Task statement: Give a count of the lines below that have the string "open" in them, with no other words.
■ ■ ■ ■ ■
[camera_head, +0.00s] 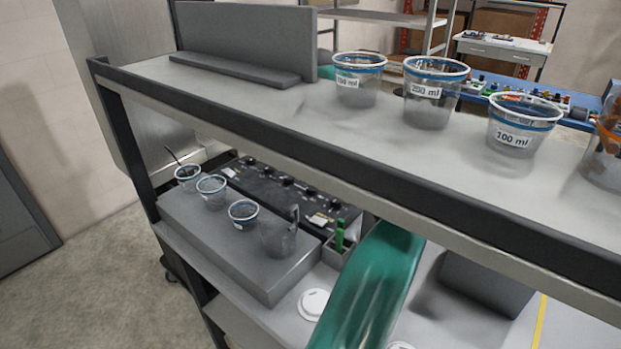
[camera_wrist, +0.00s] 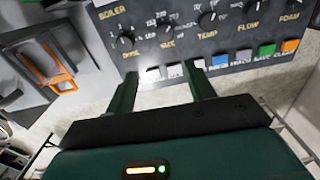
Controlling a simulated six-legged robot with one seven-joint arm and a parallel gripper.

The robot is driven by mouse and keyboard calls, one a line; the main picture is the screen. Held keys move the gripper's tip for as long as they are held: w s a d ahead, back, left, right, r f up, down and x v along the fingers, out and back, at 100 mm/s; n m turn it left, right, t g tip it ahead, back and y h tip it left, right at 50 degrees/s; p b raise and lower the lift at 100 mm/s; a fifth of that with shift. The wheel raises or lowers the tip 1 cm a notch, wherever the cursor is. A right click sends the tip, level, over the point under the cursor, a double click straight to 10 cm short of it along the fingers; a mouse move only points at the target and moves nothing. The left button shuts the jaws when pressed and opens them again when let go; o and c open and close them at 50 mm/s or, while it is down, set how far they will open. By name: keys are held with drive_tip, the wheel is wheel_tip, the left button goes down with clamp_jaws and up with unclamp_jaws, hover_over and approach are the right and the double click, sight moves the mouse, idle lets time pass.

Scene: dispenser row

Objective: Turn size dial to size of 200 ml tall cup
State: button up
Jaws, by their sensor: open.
■ ■ ■ ■ ■
Solved problem: 2